The present work is one of Van Dyck's rare modelli; it was executed in his preferred grisaille technique, in preparation for a prestigious, public commission, the first he was to receive on his return to Antwerp after a stay in Italy of some six years. He had left Antwerp in 1621, trained by Rubens and already famous (a fine example of his 'early' style was sold by Christie's in New York on 29 January 1998).
Van Dyck shared the commission for the church of the Augustinian Fathers in Antwerp with Rubens and Jordaens. Rubens was to execute his famous Virgin adored by Saints for the main altar, and van Dyck and Jordaens were requested to paint altarpieces for the two lateral aisles. Rubens altarpiece was installed in June 1628, and it is to be assumed that van Dyck and Jordaens works were put in place at about the same time. Van Dyck's Saint Augustine in Ecstasy, still in situ, has been described by Julius Held, the foremost connoisseur of the Flemish baroque, as 'one of [his] most inspired altarpieces'. Two Italian altarpieces - Titian's Assunta and Raphael's Saint Cecilia - lie at its source.
The importance of van Dyck's altarpiece adds further interest to the preparatory sketch for it; the latter in fact has been in the public domain only since 1979 when it supplanted the sketch in the Ashmolean Museum, Oxford, which is now considered a copy. Only Erik Larsen has reservations about its primacy. Indeed he has strongly disagreed that it is superior to the Oxford sketch, adding : '... if this painting [the present work] is autograph, which is not above doubt, it might rather be a first attempt later discarded by the master'.
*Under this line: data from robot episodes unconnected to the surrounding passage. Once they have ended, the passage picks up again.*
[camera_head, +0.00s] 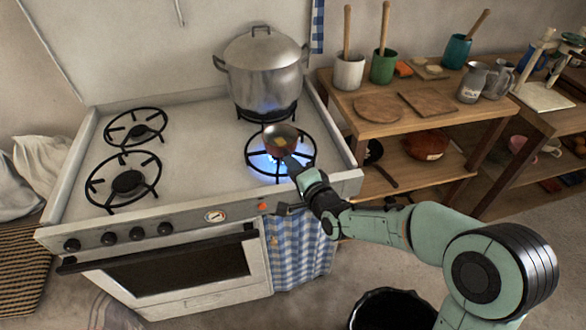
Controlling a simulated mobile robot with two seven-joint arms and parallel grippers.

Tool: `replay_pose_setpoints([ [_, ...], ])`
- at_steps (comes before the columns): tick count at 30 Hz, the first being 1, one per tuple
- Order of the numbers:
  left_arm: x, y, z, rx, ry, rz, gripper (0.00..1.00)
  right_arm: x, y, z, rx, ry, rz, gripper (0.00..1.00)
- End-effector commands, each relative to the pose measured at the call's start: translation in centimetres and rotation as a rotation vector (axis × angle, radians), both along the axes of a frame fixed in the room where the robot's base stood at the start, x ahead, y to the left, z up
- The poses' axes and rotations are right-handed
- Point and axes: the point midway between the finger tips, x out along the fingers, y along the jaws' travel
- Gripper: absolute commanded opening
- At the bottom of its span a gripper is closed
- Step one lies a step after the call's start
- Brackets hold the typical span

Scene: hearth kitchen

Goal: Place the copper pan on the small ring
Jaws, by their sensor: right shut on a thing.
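The small copper pan (281,136) is over the front right ring (306,165) of the white stove, a little toward its back. I cannot tell whether it touches the ring. Blue flame shows below it. My right gripper (292,164) is shut on the pan's handle, which points toward me and is mostly hidden by the fingers. The back left ring (135,127) looks smaller than the front left ring (124,183); both are bare and unlit. My left gripper is not in view.
A large lidded steel pot (263,70) stands on the lit back right ring, close behind the pan. A wooden shelf (450,113) with utensil pots, boards and jugs stands right of the stove (195,150). A black bin (393,310) is on the floor below my right arm.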

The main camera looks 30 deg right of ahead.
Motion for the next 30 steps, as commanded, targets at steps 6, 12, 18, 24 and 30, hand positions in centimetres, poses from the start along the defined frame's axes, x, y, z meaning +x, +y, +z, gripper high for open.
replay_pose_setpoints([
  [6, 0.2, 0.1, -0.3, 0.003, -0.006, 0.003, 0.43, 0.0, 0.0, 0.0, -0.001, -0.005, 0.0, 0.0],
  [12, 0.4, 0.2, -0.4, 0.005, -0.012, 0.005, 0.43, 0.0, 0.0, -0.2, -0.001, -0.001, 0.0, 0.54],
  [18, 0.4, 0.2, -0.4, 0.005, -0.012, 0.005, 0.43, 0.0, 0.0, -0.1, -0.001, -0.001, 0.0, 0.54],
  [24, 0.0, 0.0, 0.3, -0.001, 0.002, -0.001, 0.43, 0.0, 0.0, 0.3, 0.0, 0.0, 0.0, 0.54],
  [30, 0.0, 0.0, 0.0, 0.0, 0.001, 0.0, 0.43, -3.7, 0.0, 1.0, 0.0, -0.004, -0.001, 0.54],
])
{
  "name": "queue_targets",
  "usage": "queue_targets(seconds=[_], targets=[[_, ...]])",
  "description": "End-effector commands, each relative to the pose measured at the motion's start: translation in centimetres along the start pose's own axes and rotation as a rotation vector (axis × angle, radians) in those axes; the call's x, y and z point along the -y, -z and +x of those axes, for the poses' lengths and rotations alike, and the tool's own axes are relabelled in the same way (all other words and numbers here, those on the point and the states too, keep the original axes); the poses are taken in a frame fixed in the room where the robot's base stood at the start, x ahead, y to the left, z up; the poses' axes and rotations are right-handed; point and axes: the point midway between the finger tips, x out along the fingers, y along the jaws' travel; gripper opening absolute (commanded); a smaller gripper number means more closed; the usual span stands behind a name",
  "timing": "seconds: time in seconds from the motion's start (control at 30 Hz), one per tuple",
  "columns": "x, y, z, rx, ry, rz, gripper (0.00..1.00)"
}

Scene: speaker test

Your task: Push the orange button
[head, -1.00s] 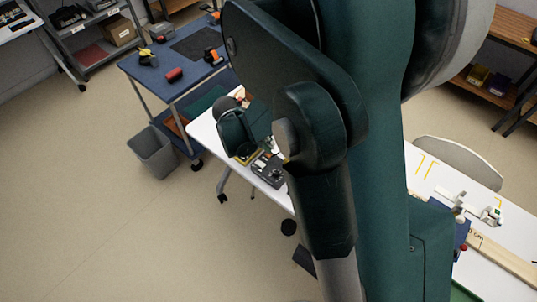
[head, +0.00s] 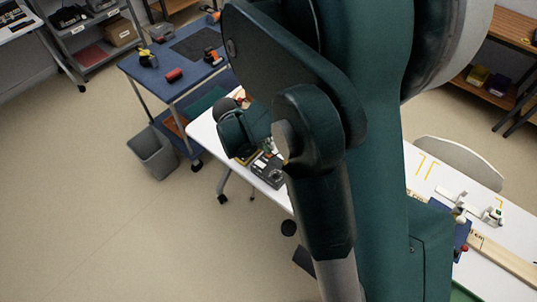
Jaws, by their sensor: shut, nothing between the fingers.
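A dark box with knobs (head: 266,172) sits on the white table, partly behind my arm. I cannot make out an orange button on it; the arm hides part of the box. My gripper (head: 268,147) shows only as a small piece beside the dark green wrist, just above the far side of the box in the picture. It is shut and holds nothing. Whether it touches the box cannot be told.
The white table (head: 203,130) runs behind my arm to the right, where a wooden board (head: 500,258) lies. A blue cart (head: 150,75) with tools stands at the back left. A grey bin (head: 152,153) is on the floor. A chair (head: 460,160) stands behind the table.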

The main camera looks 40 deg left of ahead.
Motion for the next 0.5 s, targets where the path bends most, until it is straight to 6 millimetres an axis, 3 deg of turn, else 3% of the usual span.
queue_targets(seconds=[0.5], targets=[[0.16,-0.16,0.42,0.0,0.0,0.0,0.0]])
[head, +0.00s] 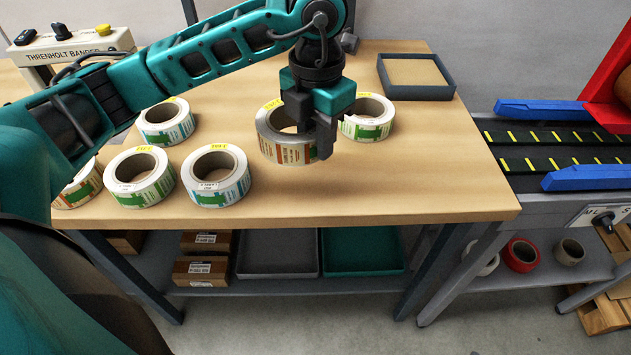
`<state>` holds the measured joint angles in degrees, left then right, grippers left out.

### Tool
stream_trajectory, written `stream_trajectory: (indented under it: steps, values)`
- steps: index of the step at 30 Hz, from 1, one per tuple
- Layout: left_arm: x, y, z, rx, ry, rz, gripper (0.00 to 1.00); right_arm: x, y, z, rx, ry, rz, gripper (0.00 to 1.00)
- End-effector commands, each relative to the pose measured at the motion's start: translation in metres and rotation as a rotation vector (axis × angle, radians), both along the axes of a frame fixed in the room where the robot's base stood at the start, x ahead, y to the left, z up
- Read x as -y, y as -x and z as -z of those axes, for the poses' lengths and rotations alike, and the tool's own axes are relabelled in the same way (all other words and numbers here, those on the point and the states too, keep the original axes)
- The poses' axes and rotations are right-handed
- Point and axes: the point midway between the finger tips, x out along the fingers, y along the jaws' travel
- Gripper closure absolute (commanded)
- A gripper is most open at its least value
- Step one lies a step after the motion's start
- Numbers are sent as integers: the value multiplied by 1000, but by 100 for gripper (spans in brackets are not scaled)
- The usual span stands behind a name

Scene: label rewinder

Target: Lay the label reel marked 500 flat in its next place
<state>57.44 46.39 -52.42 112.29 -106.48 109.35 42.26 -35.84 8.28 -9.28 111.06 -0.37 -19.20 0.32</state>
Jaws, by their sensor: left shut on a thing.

However, Dr. Christopher Brown considers it to be 'the modello, which he [van Dyck] showed to the Augustinian friars ... and from which he worked'. For Julius Held, it is 'the original sketch', which received the accolade of inclusion in the select van Dyck exhibition in Washington in 1990-91. Dr. Brown has let it be known that he would like to borrow the sketch for the exhibition to be held in Antwerp and London in 1999 to celebrate the quatercentenary of van Dyck's birth.
Van Dyck shows Saint Augustine, one of the Four Fathers of the Latin Church, supported by two angels adoring the Trinity, which is accompanied by a choir of angels. Saint Augustine wears a monk's habit, in reference to the monastic rule inspired by his writings, and a bishop's pluvial (his mitre is at his feet) as he had been Bishop of Hippo. Also adoring the vision above is a kneeling woman to be identified as Saint Augustine's mother, Saint Monica - an examplar of womanly saintliness - who, together with her son, shortly before her death experienced a mystic revelation, the 'Vision at Ostea' described by Saint Augustine in his Confessions. It is likely that the vision inspired in a general way the subject of the altarpiece. To the right of the Saint is a kneeling figure adoring him: this is likely to be Saint Nicholas of Tolentino, venerated by Antwerp Augustinians as a medieval friar of the Order, who was famous as preacher, confessor and as a visitor of the sick, the dying and the poor and the destitute. However, this figure has also been identified as the friar who paid van Dyck 600 florins for the altarpiece, Marinus Jansenius.
Van Dyck shows one of the angels above holding a sceptre crowned with an eye, an emblem of God's wisdom; with the other hand he holds a circlet intended to represent either eternity or the heavens. To the right of Christ the Saviour is an equilateral triangle, which in the altarpiece would be inscribed Jehovah, thus symbolizing God the Father.
In the altarpiece van Dyck was to introduce more emblems held by the angels, but his main change was to be to the pose of Saint Monica, who was given a subsidiary role but in compensation was depicted frontally. Van Dyck also eleborated references to the Saint's position as bishop and to his writings. The mitre was moved to join a pile of books and a crozier in the left hand corner before Saint Monica.